= Task =
From the entries below, copy every line where the string "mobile" appears.

= The input =
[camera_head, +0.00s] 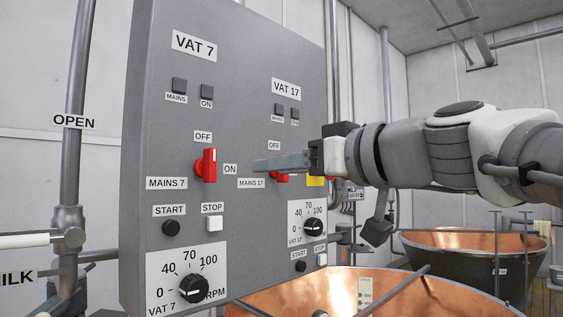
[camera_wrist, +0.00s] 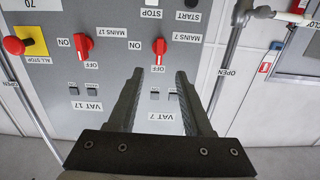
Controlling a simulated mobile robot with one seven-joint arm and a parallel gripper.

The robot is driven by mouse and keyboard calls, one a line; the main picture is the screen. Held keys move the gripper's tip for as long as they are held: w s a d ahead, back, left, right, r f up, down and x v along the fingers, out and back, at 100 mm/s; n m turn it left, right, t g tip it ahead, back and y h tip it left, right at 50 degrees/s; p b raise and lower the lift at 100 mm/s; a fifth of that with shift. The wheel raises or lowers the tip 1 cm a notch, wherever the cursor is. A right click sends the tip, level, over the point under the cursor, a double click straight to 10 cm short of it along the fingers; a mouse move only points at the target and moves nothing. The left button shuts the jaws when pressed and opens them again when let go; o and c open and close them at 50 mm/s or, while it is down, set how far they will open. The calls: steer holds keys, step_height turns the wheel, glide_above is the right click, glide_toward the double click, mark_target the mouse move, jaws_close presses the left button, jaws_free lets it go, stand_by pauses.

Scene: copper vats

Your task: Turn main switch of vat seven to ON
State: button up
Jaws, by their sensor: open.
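The red MAINS 7 switch (camera_head: 207,165) is on the grey panel under the VAT 7 label (camera_head: 194,43). Its handle stands upright, in line with the OFF label (camera_head: 203,136); the ON label (camera_head: 230,169) is to its right. My gripper (camera_head: 256,164) is in front of the panel, to the right of this switch in the head view. In the wrist view, which is upside down, the MAINS 7 switch (camera_wrist: 160,46) lies just beyond the gap between my open fingers (camera_wrist: 160,74). The fingers hold nothing and appear apart from the switch.
The red MAINS 17 switch (camera_head: 281,178) is partly hidden behind my gripper. A red all-stop button (camera_wrist: 14,45) on a yellow plate is beside it. Black START (camera_head: 171,228) and white STOP (camera_head: 215,223) buttons sit below MAINS 7. A pipe (camera_head: 73,180) stands left; copper vats (camera_head: 310,290) are below.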

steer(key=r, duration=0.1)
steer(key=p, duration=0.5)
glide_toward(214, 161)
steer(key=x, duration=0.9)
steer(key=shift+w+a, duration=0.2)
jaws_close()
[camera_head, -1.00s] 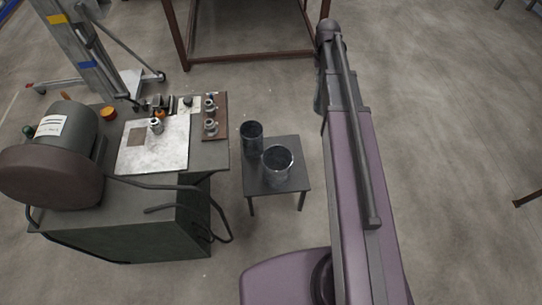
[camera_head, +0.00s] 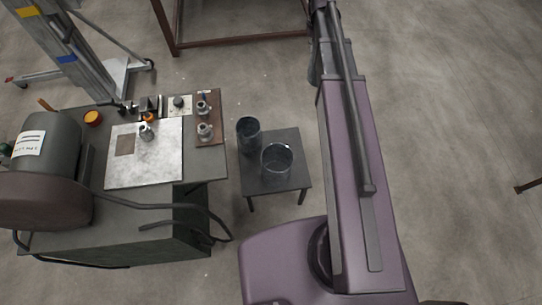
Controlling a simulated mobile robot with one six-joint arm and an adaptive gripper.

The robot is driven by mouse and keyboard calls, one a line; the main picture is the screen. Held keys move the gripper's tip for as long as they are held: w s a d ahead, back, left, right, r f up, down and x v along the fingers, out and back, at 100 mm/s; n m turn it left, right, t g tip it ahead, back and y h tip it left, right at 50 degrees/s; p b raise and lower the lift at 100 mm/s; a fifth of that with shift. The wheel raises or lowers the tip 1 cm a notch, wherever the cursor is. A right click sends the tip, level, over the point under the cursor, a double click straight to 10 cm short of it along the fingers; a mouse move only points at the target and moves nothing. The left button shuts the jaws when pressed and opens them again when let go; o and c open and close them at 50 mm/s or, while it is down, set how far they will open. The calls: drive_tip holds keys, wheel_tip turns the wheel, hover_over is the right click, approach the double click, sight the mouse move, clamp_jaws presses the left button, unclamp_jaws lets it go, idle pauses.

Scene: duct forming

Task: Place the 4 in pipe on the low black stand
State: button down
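Two dark, open-topped round pipes stand upright on a low black stand (camera_head: 262,187) with thin legs. The narrower pipe (camera_head: 249,137) is at the stand's back left, and the wider pipe (camera_head: 276,163) is nearer its middle. I cannot tell from the picture which of them is the 4 in pipe. My purple arm rises just right of the stand and leaves the picture at the top. My gripper is not in view.
Left of the stand is a dark workbench with a pale plate (camera_head: 160,168), a brown board (camera_head: 207,130) with metal fittings, and a large round machine (camera_head: 45,165). A brown frame (camera_head: 240,41) and a grey lift (camera_head: 70,50) stand behind. The floor at right is mostly clear.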

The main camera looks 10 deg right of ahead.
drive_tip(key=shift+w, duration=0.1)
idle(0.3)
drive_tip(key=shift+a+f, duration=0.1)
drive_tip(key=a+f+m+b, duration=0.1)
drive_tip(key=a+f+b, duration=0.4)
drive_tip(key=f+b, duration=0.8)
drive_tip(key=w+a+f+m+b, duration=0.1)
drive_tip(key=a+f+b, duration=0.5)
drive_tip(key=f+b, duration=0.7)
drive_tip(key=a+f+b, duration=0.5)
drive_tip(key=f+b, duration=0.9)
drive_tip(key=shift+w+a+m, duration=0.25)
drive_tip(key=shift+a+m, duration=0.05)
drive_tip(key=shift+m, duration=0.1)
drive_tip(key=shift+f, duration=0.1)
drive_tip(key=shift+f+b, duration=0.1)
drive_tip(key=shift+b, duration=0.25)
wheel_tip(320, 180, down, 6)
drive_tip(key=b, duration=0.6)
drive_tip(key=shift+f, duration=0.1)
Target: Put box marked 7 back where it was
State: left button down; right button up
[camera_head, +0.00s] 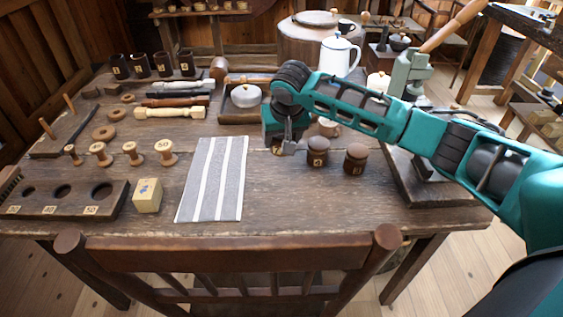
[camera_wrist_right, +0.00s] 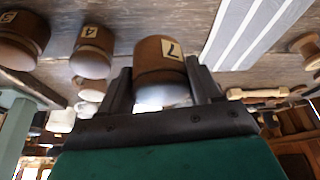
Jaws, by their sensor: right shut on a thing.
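The box marked 7 (camera_wrist_right: 160,57) is a small round brown wooden box with a pale label. It is between the two dark fingers of my right gripper (camera_wrist_right: 165,92), which is shut on it. In the head view my right gripper (camera_head: 284,142) points down over the table and hides most of that box; only its label (camera_head: 276,151) shows under the gripper. I cannot tell whether the box touches the table. Similar boxes marked 4 (camera_head: 318,153) and 5 (camera_head: 355,159) stand upright to its right. My left gripper is not in view.
A grey striped cloth (camera_head: 213,178) lies to the left of the gripper. Pale spools (camera_head: 131,153), a block with holes (camera_head: 65,198) and a yellowish cube (camera_head: 147,195) are further left.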

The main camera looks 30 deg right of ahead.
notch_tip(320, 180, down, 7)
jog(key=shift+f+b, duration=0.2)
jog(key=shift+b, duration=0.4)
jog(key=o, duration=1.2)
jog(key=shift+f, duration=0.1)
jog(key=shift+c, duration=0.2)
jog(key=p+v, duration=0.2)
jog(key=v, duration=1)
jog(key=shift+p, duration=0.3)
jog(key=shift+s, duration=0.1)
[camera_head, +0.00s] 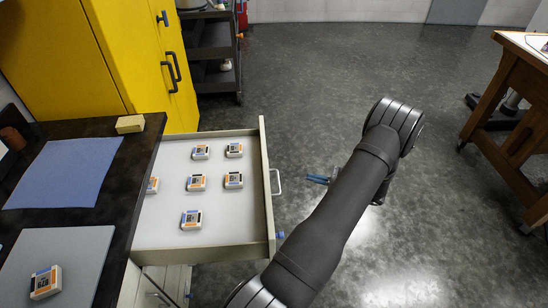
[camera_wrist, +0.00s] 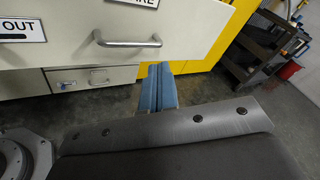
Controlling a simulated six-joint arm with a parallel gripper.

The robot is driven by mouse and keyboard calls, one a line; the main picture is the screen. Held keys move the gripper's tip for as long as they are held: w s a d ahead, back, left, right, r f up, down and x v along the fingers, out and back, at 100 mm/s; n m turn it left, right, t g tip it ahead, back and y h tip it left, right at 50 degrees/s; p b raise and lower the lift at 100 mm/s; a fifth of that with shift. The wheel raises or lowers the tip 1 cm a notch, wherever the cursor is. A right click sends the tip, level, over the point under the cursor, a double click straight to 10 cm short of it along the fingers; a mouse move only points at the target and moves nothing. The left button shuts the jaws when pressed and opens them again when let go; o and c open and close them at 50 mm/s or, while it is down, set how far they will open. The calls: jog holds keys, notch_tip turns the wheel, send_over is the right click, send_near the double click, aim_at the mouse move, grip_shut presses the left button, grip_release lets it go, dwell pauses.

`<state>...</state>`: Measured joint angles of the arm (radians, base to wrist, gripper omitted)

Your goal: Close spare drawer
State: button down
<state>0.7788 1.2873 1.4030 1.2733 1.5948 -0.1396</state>
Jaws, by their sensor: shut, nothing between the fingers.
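The pulled-out drawer (camera_head: 228,249) is pale, with a silver bar handle (camera_head: 277,183) on its front at the right in the head view. Several small white, orange and blue boxes (camera_head: 197,182) lie inside it. In the wrist view a pale front with a bar handle (camera_wrist: 127,43) fills the upper left. Labels there are cut off, ending in "OUT" and "RE". My gripper (camera_head: 318,180) has blue fingers, shut and empty, in front of the drawer and apart from its handle in the head view. The fingers (camera_wrist: 160,88) also show below right of the handle in the wrist view.
A dark counter (camera_head: 140,178) with a blue cloth (camera_head: 65,172) and a grey mat (camera_head: 75,245) is left of the drawer. A yellow cabinet (camera_head: 90,60) and dark cart (camera_head: 213,55) stand behind. A wooden table (camera_head: 510,85) is far right. Floor between is clear.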

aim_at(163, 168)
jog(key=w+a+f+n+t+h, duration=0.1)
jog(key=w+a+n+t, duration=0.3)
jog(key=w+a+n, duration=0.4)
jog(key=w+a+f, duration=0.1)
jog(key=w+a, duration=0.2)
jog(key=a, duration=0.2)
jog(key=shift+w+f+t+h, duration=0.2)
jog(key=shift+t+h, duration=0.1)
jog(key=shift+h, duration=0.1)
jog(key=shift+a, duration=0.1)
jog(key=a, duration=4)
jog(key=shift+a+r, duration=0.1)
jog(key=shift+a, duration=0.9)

= Response below =
Controlling a simulated mobile robot with one seven-joint arm and a parallel gripper.
Controlling a simulated mobile robot with one six-joint arm and an adaptive gripper.

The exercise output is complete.